The Beatles had more hits in one week than most bands have in a lifetime. In early April 1964 they placed 12 songs on the Billboard 100 including all five of the top five: “Can’t Buy Me Love,” “Twist and Shout,” “She Loves You,” “I Want to Hold Your Hand,” and “Please Please Me.” Sinatra and Elvis had been popular but no one had seen anything like Beatlemania. (Children loved Babe Ruth, Yankee fans loved Babe Ruth, and Hollywood starlets really loved Babe Ruth.)

Of course The Beatles also gave us the prototype of the Boy Band, afflicting us with The Monkees, Duran Duran, New Kids on the Block, Backstreet Boys, Boyz II Men, *NSYNC, and Coldplay, but that’s a small price to pay.
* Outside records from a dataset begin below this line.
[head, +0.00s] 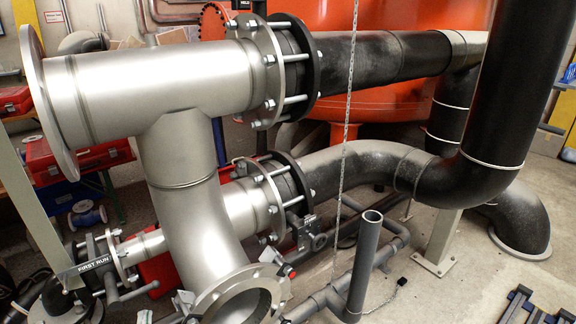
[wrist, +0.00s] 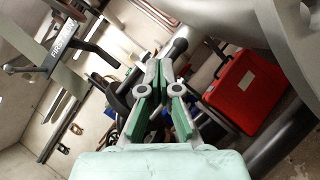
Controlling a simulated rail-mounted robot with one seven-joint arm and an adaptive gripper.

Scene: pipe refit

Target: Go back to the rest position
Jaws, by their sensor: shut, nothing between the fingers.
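My gripper (wrist: 160,82) shows in the wrist view, with green and grey fingers pointing up the picture. Its fingertips are together and nothing is between them. Behind the fingers lie a dark pipe and some blurred fittings, and I cannot tell how far off they are. The gripper does not show clearly in the head view. There, a large steel tee pipe (head: 185,140) fills the left half, bolted by a flange (head: 268,70) to a black pipe (head: 380,62).
A red case (wrist: 243,92) stands right of my gripper in the wrist view. A lever with a label (wrist: 65,45) is at its upper left. In the head view, a chain (head: 347,130) hangs mid-picture, and a grey open pipe (head: 362,265) stands upright.

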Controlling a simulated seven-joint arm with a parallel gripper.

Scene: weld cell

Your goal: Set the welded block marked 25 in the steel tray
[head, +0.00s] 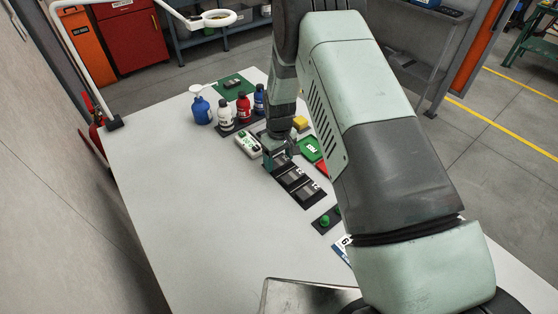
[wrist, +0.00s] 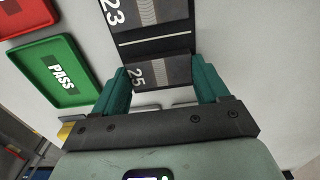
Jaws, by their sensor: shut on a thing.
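The welded block marked 25 (wrist: 172,70) is dark with a ribbed grey weld band and sits between my gripper's teal fingers (wrist: 162,82) in the wrist view. My gripper is shut on it. In the head view my gripper (head: 280,157) points down at the far end of a row of dark blocks; the held block is mostly hidden there. Block 23 (wrist: 145,14) lies just beyond it in the wrist view. The steel tray (head: 292,294) shows as a shiny metal piece at the near table edge, partly cut off and partly behind my arm.
The green PASS tray (wrist: 60,72) and a red tray (wrist: 24,16) lie beside the row. A meter (head: 248,145) and several bottles (head: 225,117) stand left of and behind my gripper. A green-button box (head: 326,220) lies nearer. The table's left half (head: 190,210) is clear.

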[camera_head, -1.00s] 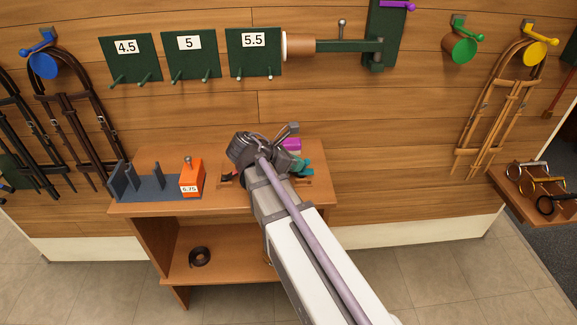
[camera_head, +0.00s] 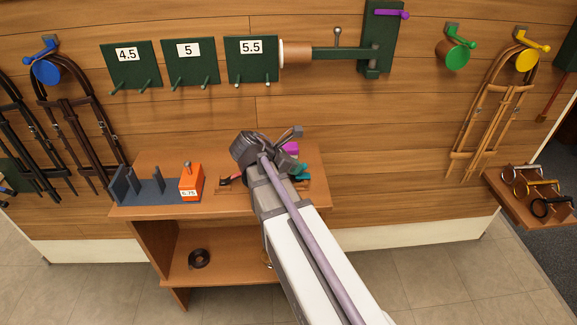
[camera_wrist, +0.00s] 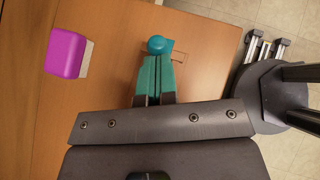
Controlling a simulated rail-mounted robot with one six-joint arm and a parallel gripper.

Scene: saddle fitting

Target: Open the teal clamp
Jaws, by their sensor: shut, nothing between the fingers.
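The teal clamp shows in the wrist view as a round teal knob (camera_wrist: 158,45) with a long teal body (camera_wrist: 155,76) below it, split by a dark line. In the head view a little of the teal clamp (camera_head: 302,171) shows on the bench top, beside my arm's wrist, which hides much of it. My gripper (camera_wrist: 155,98) is shut with nothing held. Its dark finger ends lie at the near end of the teal body in the wrist view. I cannot tell whether they touch it. In the head view the fingers are hidden.
A purple block (camera_wrist: 67,50) stands left of the teal clamp. An orange block (camera_head: 191,184) and a dark slotted stand (camera_head: 150,186) are at the left of the wooden bench (camera_head: 225,206). A side shelf with rings (camera_head: 541,190) is at the far right.

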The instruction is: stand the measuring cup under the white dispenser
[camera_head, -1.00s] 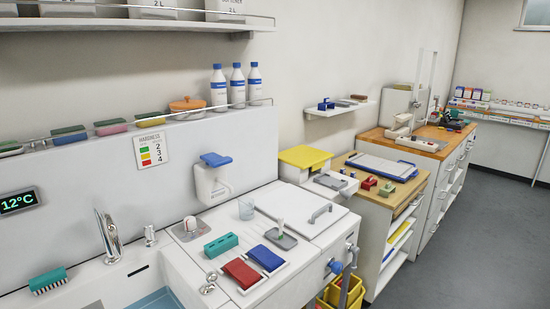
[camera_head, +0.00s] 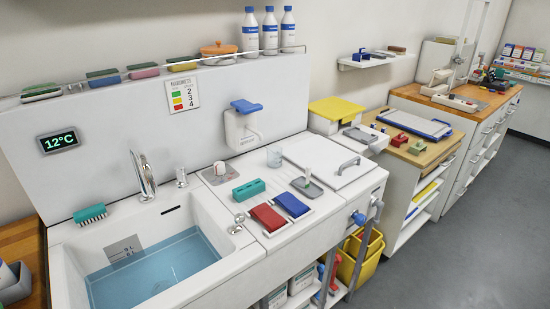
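The white dispenser (camera_head: 240,131) is fixed to the white back panel and has a blue lever on top. My gripper is not in view.
A teal block (camera_head: 248,189), a red pad (camera_head: 268,217) and a blue pad (camera_head: 292,204) lie in front of the dispenser. A water-filled sink (camera_head: 160,268) with a tap (camera_head: 144,175) is at left. A hinged white lid (camera_head: 330,155) is right of the cup.

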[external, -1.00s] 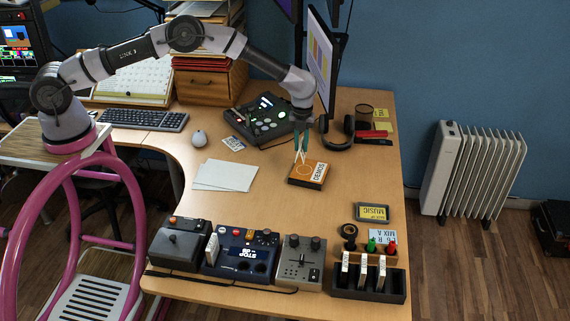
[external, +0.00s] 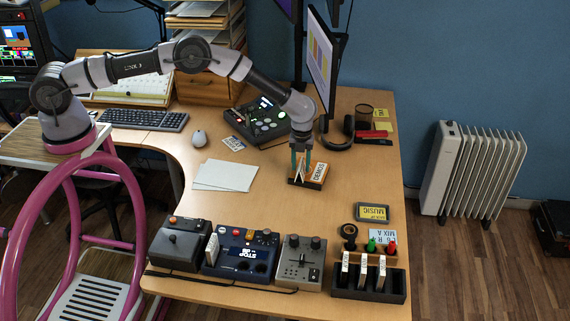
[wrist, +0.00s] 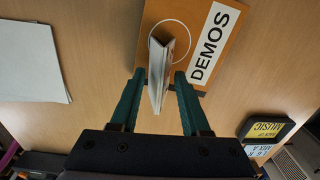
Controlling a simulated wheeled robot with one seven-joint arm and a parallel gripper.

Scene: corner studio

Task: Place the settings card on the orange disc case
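The settings card is a small folded white card (external: 299,172). It stands on the orange disc case (external: 320,184), which has a white DEMOS label and a pale ring. In the wrist view the card (wrist: 156,75) stands edge-up between my fingertips, over the ring on the case (wrist: 160,15). My gripper (external: 301,157) is low over the case. In the wrist view its green fingers (wrist: 158,80) are spread, with a small gap on each side of the card. The card's lower edge is hard to see.
A MUSIC case (external: 373,212) and a rack of upright cards (external: 368,285) stand at the front right. Grey and blue devices (external: 240,252) line the front edge. White paper (external: 225,175) lies to the left. Headphones (external: 340,140) and a monitor (external: 320,60) are behind.

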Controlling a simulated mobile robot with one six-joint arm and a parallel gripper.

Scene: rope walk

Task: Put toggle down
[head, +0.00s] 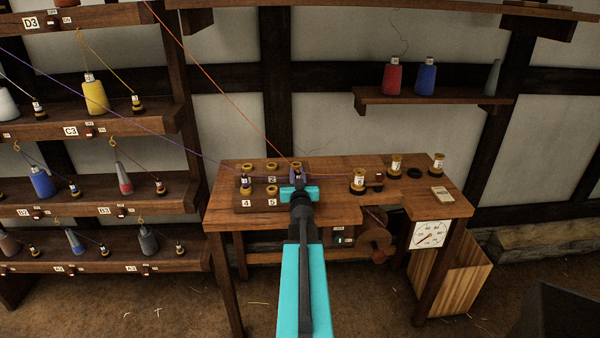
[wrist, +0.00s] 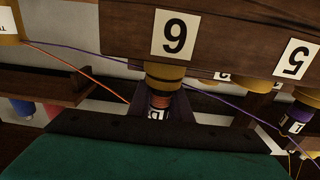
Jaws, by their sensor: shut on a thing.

Plus I like The Monkees.

Every guitarist starts out with “Smoke on the Water” or “Stairway to Heaven,” but every band learns a Beatles song.

Manager: The train station is surging with girls!
John: Please sir, please sir, can I have a girl to surge with, sir?
Bands began covering The Beatles right from the beginning and the first band to do so was The Beatles: They recorded German versions of “She Loves You” (“Sie Liebt Dich”) and “I Want to Hold Your Hand” (“Komm Gib Mir Deine Hand”). The Knickerbockers hit the charts in 1966 with “Lies,” which is so good and so Beatles-like it could easily have been the B-side of “Can’t Buy Me Love.” And then something interesting happened: The music of The Beatles escaped the pop genre.

Aretha Franklin raised the gospel roof with “Let It Be.” Al Green sang “I Want to Hold Your Hand,” and though he’s obviously not working too hard, still, he’s Al Green. (A dozen of these gems were collected recently on Soul Tribute to the Beatles.)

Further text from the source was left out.